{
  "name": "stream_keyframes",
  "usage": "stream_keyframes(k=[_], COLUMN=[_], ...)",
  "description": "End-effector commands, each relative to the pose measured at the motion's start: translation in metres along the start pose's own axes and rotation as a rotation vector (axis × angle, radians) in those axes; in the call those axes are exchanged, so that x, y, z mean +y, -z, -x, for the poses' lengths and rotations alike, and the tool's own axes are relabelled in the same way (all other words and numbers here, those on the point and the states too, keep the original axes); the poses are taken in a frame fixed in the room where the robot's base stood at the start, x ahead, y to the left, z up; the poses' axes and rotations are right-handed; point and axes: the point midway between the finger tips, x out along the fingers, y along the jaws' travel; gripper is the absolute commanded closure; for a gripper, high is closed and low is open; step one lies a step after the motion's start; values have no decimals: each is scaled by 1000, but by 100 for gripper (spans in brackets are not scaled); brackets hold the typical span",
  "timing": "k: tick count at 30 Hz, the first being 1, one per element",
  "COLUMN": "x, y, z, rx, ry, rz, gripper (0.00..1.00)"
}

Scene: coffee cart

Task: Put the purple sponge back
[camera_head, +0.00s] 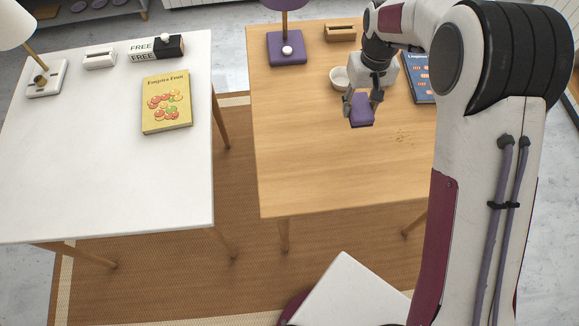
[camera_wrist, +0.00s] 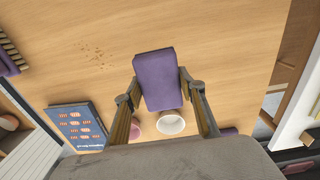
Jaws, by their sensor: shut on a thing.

_____

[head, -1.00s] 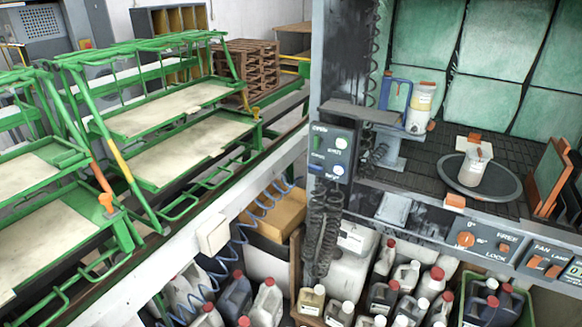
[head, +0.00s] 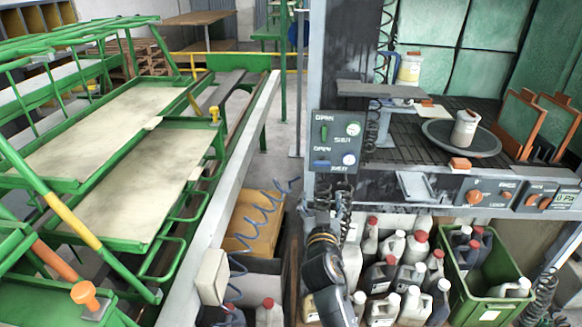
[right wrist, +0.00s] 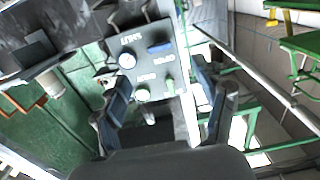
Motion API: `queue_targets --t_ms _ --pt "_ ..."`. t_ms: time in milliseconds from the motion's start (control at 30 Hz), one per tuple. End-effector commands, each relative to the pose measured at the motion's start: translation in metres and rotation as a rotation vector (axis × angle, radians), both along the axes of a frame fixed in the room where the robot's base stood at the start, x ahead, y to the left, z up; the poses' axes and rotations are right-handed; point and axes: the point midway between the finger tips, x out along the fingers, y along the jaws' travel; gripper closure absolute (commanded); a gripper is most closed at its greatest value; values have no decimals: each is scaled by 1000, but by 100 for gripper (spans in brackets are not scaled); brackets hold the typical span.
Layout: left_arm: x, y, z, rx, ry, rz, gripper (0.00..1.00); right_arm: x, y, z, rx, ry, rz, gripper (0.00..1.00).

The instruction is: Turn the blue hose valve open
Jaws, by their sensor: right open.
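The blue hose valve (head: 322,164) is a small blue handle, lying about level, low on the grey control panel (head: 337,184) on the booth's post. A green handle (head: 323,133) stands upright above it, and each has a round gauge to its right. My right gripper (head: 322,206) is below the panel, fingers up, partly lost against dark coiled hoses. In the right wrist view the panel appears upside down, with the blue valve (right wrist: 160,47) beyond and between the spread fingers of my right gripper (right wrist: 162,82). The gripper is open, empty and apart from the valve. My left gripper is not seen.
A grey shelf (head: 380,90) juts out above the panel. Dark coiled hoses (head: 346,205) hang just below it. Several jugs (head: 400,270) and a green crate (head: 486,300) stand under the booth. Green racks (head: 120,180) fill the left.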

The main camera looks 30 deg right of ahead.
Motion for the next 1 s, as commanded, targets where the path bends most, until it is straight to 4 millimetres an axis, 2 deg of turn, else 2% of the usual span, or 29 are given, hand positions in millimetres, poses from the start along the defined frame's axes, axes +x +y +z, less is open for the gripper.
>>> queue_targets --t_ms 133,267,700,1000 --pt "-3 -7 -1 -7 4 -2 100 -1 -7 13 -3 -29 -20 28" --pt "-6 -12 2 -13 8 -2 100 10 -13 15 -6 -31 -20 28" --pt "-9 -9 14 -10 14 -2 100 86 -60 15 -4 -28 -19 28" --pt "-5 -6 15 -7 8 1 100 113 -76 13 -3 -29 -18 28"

_____

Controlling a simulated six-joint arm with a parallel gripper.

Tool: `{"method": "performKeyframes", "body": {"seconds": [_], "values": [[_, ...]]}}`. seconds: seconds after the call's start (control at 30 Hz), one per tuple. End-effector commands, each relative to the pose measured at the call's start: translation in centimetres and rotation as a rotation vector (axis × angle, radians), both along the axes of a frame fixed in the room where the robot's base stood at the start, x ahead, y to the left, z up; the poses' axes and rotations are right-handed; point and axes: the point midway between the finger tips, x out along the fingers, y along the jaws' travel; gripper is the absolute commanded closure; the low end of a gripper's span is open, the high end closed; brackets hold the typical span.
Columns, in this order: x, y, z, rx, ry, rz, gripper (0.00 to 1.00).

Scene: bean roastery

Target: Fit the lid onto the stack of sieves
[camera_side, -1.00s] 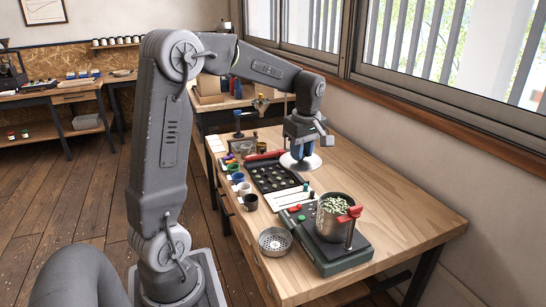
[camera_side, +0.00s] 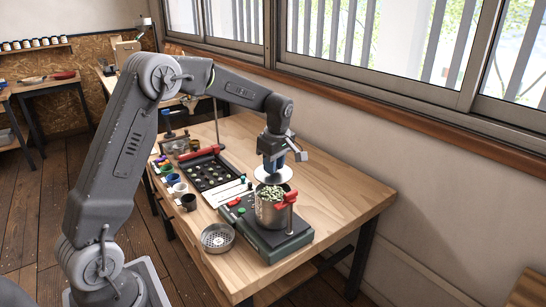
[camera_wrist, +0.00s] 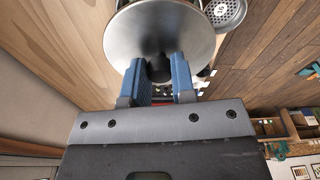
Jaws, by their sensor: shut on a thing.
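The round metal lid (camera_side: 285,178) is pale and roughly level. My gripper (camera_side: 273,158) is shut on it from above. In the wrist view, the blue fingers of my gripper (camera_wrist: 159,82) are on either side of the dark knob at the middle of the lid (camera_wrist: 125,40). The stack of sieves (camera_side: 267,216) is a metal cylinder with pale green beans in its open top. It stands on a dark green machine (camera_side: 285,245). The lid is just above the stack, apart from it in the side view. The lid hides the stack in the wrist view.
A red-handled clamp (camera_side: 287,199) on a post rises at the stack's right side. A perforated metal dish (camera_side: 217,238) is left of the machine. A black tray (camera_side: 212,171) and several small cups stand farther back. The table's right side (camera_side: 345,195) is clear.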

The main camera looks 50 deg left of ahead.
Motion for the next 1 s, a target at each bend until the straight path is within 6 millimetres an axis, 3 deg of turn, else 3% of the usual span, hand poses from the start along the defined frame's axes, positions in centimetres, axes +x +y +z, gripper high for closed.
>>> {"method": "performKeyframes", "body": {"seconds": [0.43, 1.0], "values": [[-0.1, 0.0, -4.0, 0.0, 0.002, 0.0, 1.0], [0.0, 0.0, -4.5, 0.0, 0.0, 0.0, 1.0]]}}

_____

Copy out every line that includes the word "main".

The main camera looks 30 deg right of ahead.
The main camera looks 50 deg left of ahead.

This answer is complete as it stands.